— begin RECORDED INFORMATION —
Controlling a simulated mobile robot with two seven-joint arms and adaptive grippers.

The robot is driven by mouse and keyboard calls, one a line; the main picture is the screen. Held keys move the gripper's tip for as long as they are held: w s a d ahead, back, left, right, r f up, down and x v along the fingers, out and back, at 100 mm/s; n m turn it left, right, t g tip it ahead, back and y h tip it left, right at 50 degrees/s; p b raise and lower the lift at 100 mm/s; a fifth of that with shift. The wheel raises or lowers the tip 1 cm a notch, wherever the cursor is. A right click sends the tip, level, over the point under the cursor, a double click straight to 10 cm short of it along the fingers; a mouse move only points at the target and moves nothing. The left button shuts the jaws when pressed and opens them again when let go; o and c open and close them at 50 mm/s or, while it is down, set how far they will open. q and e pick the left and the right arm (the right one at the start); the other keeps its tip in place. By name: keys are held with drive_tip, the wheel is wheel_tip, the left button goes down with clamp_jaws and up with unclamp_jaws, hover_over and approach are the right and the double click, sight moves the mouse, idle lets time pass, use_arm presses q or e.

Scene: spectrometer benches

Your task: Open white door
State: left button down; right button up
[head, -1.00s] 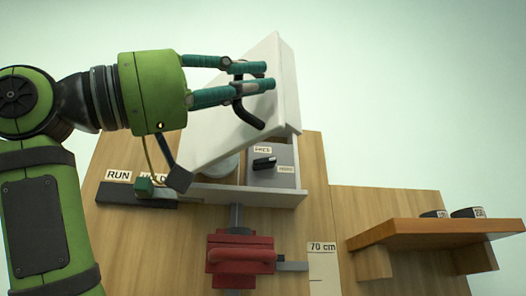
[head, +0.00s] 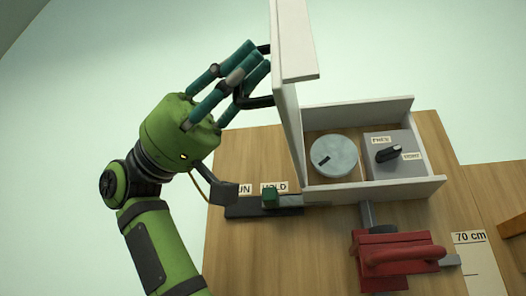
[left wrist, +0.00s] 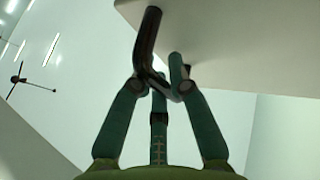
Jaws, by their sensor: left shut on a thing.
— end RECORDED INFORMATION —
- [WORK INSTRUCTIONS]: Restate the data above word for word. Do not include the images.

- [EXPECTED OUTPUT]:
Controlling a simulated mobile robot with two seven-joint arms and adaptive grippers.

The robot is driven by mouse and keyboard calls, one a line; the main picture is the screen. Held keys move the gripper's tip for as long as they are held: w s a d ahead, back, left, right, r f up, down and x v along the fingers, out and back, at 100 mm/s; n m turn it left, right, t g tip it ahead, back and y h tip it left, right at 50 degrees/s; p b raise and lower the lift at 100 mm/s; a fifth of that with shift. The wheel raises or lowers the tip 1 cm a notch, wherever the cursor is. A right click sends the tip, level, over the point under the cursor, a double click straight to 10 cm short of it along the fingers; a mouse move only points at the target and moves nothing. The left button shuts the jaws when pressed and opens them again when let go; o and c open and close them at 50 mm/s or, while it is down, set how far they will open. q and e pick the left and the right arm (the right one at the start); the other keeps its tip in place. By name: keys are held with drive_tip, the wheel is wheel_tip, the left button goes down with clamp_jaws and up with unclamp_jaws, hover_over and approach are the right and the double click, sight moves the mouse, idle lets time pass, use_arm presses q or e.

Scene: spectrometer benches

Your task: Open white door
State: left button down; right button up
[head, -1.00s] 
[head, +0.00s] 
[left wrist, +0.00s] 
Jaws, by their sensor: left shut on a thing.

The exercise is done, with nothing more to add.